>> Begin

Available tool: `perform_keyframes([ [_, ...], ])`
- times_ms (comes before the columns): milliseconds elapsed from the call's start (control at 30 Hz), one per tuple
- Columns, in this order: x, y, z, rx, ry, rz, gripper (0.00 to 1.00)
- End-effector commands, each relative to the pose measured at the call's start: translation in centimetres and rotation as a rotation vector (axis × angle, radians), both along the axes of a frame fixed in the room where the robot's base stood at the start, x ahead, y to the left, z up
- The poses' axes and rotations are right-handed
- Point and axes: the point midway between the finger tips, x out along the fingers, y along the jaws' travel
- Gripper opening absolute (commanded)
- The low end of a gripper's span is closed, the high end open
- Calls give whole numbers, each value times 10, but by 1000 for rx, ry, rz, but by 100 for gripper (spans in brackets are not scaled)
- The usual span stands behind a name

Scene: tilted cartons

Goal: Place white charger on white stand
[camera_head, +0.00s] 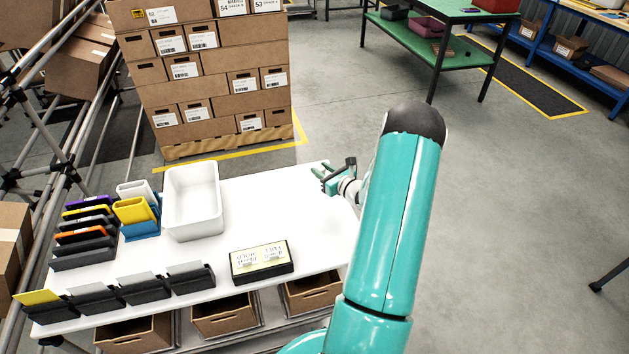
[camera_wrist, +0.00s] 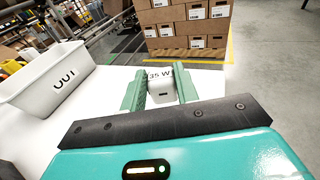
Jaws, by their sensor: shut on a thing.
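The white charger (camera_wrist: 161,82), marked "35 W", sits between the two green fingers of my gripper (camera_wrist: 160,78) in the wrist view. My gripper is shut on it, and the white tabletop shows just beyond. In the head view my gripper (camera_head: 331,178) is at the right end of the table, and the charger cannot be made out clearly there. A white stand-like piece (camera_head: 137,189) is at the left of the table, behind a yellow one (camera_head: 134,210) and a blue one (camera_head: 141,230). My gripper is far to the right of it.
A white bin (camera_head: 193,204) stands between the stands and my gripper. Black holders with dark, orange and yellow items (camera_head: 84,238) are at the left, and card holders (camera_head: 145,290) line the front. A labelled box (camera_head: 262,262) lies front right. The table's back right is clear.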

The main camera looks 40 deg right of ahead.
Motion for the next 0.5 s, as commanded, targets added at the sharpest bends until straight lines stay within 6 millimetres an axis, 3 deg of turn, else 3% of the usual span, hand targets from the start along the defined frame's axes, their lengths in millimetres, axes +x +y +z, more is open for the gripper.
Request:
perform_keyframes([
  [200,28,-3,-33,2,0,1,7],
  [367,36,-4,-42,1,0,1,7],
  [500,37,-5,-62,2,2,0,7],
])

>> End
>> Begin

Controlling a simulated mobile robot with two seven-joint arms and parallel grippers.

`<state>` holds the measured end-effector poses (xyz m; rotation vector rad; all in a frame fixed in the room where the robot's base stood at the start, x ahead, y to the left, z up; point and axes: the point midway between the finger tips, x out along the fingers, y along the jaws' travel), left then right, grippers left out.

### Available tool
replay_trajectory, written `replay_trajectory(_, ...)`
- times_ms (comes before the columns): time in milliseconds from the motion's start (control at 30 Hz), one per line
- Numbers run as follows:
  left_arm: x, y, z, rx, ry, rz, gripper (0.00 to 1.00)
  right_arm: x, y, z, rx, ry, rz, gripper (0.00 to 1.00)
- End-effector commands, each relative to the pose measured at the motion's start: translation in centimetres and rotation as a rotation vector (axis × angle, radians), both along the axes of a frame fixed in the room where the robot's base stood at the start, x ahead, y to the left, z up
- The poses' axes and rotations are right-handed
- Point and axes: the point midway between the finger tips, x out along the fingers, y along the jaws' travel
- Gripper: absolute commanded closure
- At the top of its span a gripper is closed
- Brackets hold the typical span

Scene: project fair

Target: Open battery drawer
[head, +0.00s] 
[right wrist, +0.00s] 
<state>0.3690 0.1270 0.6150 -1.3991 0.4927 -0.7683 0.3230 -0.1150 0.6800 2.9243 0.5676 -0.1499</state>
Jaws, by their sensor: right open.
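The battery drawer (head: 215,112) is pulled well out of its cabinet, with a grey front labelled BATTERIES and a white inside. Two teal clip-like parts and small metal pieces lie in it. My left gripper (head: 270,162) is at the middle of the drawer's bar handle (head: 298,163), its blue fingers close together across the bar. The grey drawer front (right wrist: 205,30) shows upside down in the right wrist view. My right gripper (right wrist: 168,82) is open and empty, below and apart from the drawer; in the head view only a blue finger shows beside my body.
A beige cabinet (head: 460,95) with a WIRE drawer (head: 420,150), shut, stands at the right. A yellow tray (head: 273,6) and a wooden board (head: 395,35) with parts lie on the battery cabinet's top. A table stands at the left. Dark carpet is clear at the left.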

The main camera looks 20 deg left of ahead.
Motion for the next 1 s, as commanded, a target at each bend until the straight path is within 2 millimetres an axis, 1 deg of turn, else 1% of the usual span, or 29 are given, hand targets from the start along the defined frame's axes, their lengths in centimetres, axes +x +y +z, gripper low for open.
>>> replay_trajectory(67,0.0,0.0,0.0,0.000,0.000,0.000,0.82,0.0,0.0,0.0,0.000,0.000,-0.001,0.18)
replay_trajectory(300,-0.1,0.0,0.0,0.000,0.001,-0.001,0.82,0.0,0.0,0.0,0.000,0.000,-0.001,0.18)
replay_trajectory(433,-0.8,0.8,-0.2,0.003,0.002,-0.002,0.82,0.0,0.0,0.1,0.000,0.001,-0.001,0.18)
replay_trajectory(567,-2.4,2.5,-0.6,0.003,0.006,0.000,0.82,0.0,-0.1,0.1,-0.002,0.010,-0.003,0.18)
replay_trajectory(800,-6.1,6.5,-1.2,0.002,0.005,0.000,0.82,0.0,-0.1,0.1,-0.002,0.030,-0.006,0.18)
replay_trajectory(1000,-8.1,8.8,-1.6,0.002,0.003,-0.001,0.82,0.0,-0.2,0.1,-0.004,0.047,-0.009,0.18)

>> End

• [WORK TO COMPLETE] Output exactly one stretch of the listing: from the line containing "grippers left out." through the line containing "at the motion's", both end lines included.

• [CORRECT RESULT]
`<state>` holds the measured end-effector poses (xyz m; rotation vector rad; all in a frame fixed in the room where the robot's base stood at the start, x ahead, y to the left, z up; point and axes: the point midway between the finger tips, x out along the fingers, y along the jaws' travel), left then right, grippers left out.

### Available tool
replay_trajectory, written `replay_trajectory(_, ...)`
- times_ms (comes before the columns): time in milliseconds from the motion's start (control at 30 Hz), one per line
- Numbers run as follows:
  left_arm: x, y, z, rx, ry, rz, gripper (0.00 to 1.00)
  right_arm: x, y, z, rx, ry, rz, gripper (0.00 to 1.00)
- End-effector commands, each relative to the pose measured at the motion's start: translation in centimetres and rotation as a rotation vector (axis × angle, radians), both along the axes of a frame fixed in the room where the robot's base stood at the start, x ahead, y to the left, z up

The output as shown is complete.